A sea change

Boston Globe Magazine, August 7, 2011

The first time my autistic son’s language came alive was nearly 20 years ago, on a trip to Cape Cod. Nat was 2 years old, and up until then he had mostly stared at everything from the sidelines, sucking his thumb in silence. He could recite whole sentences from books like The Velveteen Rabbit, yet could rarely answer “yes” or “no” to simple questions. But that day at the beach was different: A flood of babble came suddenly rushing from him, unintelligible but for the word “ocean” salted in. This new kind of verbal outburst continued to occur, and I soon labeled them “silly talk,” although I did not find them funny. Those sounds sunk me into a familiar swamp of despair and fear.

Why was this happening? I would rail about Nat’s gibberish to my husband and Nat’s teachers. It had to signal a regression, because not only was it like baby talk, it also made him stand out and made people stare. Inclusion being the pedagogical rule of the day, Nat’s teachers said the more we could all model correct speech, the sooner we could quash this new eccentric behavior. Nat would fit in. Maybe he could even pass as normal.

Over the years, I was not very good at forcing Nat out of this habit. Just being the mom of two sons was exhausting enough. We took him everywhere: the beach, the supermarket, the movies, but it was often excruciating when the silly talk erupted. I just hated people staring at him, my golden boy, and I couldn’t make them stop, because I couldn’t make him stop. My husband and I could see that Nat needed the silly talk, that it comforted him somehow, and so we compromised by telling him to use “quiet silly talk” or “silly talk after the supermarket.” He didn’t like suppressing these impulses, though, and would sometimes begin to scream or pinch us.

Not that long ago, Nat and I were at the dreaded supermarket checkout line, getting our stuff packed into my pile of canvas bags. As I paid, I noticed Nat wringing his hands and walking and talking very fast. I have become an expert at reading these signs, and this one heralded an approaching tantrum.

As we loaded our groceries into the car, I could practically feel the waves of frustration rolling off Nat. From the back seat, he began to cry, and his silly talk grew louder and louder. I started the car, in a hurry now to get home. I began to feel that decades-old stress creeping up my neck.

And then I heard it, through the maelstrom of noise, a single word: “bag.”
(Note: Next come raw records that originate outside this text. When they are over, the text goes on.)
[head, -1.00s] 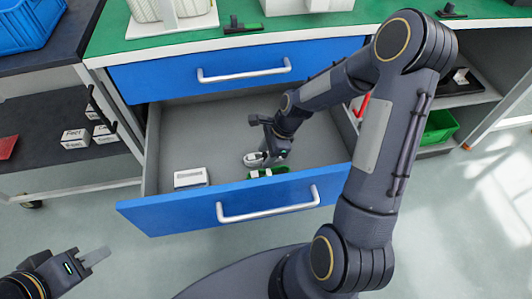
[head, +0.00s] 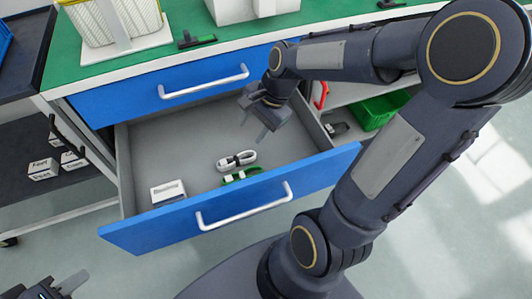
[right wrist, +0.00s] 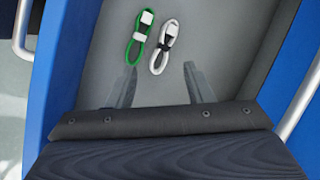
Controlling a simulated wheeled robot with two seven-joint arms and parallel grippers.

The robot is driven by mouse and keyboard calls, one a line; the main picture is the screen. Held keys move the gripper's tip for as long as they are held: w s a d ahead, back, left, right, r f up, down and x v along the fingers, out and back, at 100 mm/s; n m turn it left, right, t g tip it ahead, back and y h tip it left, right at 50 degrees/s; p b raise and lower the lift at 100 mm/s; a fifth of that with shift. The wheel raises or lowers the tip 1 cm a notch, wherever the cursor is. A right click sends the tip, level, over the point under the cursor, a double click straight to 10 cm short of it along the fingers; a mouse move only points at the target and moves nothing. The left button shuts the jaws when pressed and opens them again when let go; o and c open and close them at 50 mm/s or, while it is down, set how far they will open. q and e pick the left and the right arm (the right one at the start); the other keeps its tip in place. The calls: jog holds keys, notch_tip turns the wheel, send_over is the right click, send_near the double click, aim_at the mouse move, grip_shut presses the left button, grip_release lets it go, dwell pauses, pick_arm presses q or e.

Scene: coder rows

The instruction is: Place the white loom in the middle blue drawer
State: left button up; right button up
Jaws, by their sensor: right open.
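The white loom (head: 237,160), a coiled white cable with a dark band, lies on the floor of the open blue drawer (head: 240,208). It also shows in the right wrist view (right wrist: 164,47), beside a green loom (right wrist: 139,40). The green loom (head: 241,175) lies close to the drawer's front panel. My right gripper (head: 258,126) is open and empty above the drawer, apart from the white loom. In the right wrist view its fingers (right wrist: 157,88) are spread with drawer floor between them. My left gripper (head: 72,286) is at the bottom left, partly cut off, away from the drawer.
A white box (head: 168,192) lies in the drawer's left front corner. A shut blue drawer (head: 170,92) is above, under the green worktop (head: 200,25). A green bin (head: 385,108) stands on a shelf at the right. Small white boxes (head: 43,168) sit on the left shelf.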

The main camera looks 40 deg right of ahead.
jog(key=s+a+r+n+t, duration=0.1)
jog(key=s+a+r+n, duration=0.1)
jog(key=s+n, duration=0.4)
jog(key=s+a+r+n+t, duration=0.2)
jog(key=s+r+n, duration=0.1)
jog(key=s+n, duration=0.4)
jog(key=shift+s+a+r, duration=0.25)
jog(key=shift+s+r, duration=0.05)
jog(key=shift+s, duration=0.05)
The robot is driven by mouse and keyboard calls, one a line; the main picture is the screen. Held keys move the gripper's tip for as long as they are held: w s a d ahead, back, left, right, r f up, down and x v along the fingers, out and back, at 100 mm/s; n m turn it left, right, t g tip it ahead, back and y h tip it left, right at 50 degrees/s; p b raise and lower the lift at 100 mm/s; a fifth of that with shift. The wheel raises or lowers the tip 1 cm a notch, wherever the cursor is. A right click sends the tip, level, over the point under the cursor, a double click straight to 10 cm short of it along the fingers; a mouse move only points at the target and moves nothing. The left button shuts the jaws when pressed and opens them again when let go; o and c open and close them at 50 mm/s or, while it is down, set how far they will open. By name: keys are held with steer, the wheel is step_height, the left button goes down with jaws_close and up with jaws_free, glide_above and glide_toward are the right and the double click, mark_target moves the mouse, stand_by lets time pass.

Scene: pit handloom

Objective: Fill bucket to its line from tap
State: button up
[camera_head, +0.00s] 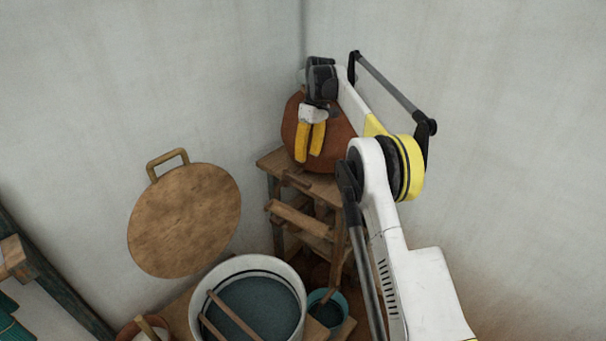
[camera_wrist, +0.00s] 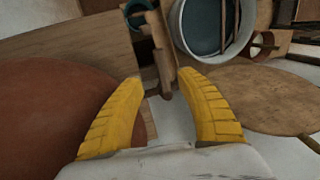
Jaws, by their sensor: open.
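A small teal bucket (camera_head: 315,298) stands low beside a wooden stand, right of a large pale tub. Part of it also shows at the top of the wrist view (camera_wrist: 128,22). Its line cannot be made out. A round red-brown clay vessel (camera_head: 343,138) sits on the stand (camera_head: 272,160); its surface fills the left of the wrist view (camera_wrist: 55,110). I cannot pick out a tap for certain. My gripper (camera_head: 309,155) points down in front of the vessel, yellow fingers apart. In the wrist view nothing is held between its fingertips (camera_wrist: 160,78).
The large pale tub (camera_head: 290,265) holds dark liquid, with wooden sticks across it. A round wooden board with a handle (camera_head: 184,220) leans by the left wall. A wooden bar (camera_head: 302,219) juts from the stand. White walls meet in a corner behind the stand.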

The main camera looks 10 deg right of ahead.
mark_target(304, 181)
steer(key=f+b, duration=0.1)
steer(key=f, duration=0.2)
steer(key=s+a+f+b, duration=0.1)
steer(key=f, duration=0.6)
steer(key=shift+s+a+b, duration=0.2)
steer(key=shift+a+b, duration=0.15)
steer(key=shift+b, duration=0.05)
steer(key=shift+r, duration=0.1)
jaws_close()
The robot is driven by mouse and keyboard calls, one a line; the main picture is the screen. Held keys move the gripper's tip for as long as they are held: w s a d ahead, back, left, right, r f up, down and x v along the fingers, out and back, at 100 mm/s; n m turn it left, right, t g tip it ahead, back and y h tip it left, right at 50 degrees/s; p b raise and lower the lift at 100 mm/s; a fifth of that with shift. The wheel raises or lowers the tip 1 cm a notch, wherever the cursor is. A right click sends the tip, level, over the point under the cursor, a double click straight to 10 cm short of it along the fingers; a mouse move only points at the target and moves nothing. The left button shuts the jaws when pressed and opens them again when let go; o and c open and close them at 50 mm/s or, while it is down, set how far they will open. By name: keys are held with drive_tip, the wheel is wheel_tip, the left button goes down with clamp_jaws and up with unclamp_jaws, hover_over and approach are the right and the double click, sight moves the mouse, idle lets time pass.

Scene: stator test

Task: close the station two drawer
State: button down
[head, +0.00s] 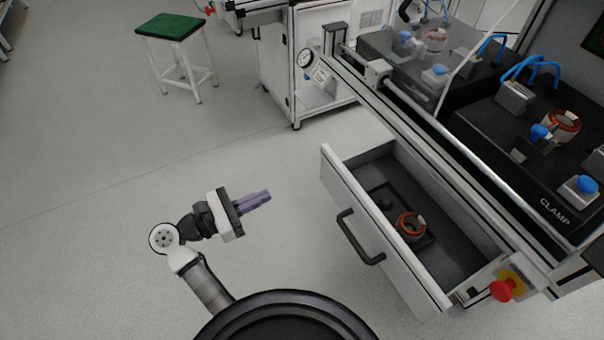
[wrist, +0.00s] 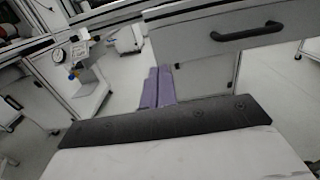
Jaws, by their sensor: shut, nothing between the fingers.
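The station drawer (head: 376,236) is pulled out from under the bench in the head view, with a white front and grey inside. Its black bar handle (head: 358,238) is on the front face, which is turned toward my arm. My gripper (head: 262,198) is to the left of the drawer front, apart from it, with its purple fingers together and empty, pointing toward the drawer. In the wrist view the drawer front (wrist: 200,50) and the handle (wrist: 246,31) are at upper right, and my fingers (wrist: 157,88) show below and left of the handle.
A copper-wound stator (head: 411,226) lies in a dark tray inside the drawer. A red emergency button (head: 503,289) is at the bench's near corner. Clamp fixtures (head: 543,131) stand on the bench top. A green stool (head: 170,28) is far left; open floor lies around my arm.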

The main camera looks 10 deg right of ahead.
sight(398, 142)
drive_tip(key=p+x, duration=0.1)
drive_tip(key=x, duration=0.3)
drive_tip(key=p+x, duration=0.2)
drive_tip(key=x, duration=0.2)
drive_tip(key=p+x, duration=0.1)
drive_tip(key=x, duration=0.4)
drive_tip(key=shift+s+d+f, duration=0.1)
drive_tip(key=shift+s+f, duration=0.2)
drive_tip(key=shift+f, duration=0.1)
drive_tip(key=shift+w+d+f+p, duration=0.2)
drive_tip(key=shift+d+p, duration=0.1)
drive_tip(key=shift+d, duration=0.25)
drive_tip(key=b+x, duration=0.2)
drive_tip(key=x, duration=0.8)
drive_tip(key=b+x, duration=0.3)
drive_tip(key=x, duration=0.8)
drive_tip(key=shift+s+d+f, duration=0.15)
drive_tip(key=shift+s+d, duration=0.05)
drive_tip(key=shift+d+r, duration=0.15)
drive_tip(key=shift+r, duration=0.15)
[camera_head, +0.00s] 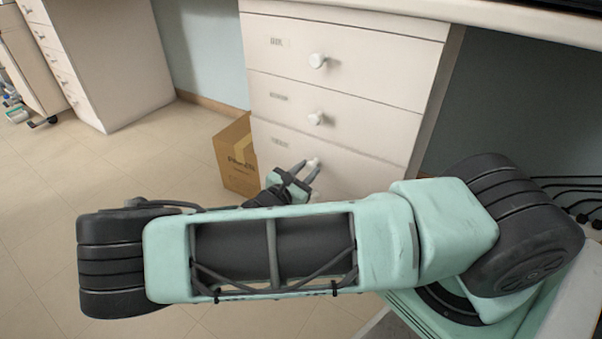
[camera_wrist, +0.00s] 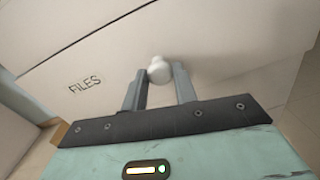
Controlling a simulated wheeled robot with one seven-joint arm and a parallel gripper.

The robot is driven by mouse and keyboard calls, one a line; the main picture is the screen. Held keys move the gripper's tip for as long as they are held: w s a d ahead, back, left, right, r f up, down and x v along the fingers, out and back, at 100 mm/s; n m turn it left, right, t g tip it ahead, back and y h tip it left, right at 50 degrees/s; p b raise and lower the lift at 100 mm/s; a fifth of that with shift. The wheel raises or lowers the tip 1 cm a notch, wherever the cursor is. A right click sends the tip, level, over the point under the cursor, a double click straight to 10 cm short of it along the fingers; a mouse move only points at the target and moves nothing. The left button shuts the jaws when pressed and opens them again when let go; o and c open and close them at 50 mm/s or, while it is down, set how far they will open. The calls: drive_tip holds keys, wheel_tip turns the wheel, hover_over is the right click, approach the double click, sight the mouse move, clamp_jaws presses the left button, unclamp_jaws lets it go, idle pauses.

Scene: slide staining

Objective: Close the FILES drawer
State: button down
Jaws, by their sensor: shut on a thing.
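The FILES drawer (camera_wrist: 235,75) is the bottom one of three white drawers in the desk. Its front (camera_head: 345,177) looks about level with the drawers above in the head view, though my arm hides its lower part. Its round white knob (camera_wrist: 159,70) shows in the wrist view, and also in the head view (camera_head: 313,163). My gripper (camera_wrist: 160,82) is at this knob, with one finger on each side, shut on it. The FILES label (camera_wrist: 86,84) is left of the knob in the wrist view.
Two upper drawers with knobs (camera_head: 317,60) look shut. A cardboard box (camera_head: 236,160) stands on the floor against the left side of the drawer unit. The tiled floor (camera_head: 130,165) to the left is clear. Another white cabinet (camera_head: 110,60) stands at the back left.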

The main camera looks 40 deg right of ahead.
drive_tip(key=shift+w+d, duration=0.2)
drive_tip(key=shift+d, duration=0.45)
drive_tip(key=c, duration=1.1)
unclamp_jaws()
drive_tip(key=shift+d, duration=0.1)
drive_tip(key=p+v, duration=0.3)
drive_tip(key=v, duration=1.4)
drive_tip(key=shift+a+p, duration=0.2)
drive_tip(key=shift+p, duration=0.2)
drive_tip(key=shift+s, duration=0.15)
Bag? Bag! A sudden realization crashed over me — Nat wasn’t soothing himself, he was trying to communicate. He was reaching out to me.

“Nat!” I shouted. “Is it the cloth bags? We used cloth bags instead of plastic!”

Silence. And then a single pearl: “Yes.”

Relief and a flood of explanations poured out of me: Cloth bags are healthier for us, I said. They’re better for the world, they’re cleaner. I reassured him that even though the bags were different, our routine would remain the same; we would still unpack the food when we got home. Then I stopped talking.

“OK,” Nat said.

And, like that, it was over. No tantrum. No panic to find my husband to help me subdue him.

At home, we brought the bags in, my head reeling with joy and the same thought, over and over: The silly talk means something. Just as Nat had once told us in his own odd way that the ocean excited him, so had he been trying all these years to tell me what was on his mind. He had been scattering the rarest, most beautiful of treasures right at my feet — clues to his thoughts — but I had been stepping right over them.

If only I could have stopped and held Nat’s precious first words to my heart, like shells to my ear, how much more we could have enjoyed each other, mother and son. Why did I have to struggle so much against his glorious, autistic exuberance, to try to force him into normal? Why hadn’t I listened?

Well, I’m listening now, my beautiful boy, and I want to tell you what you’ve taught me: Normal is overrated.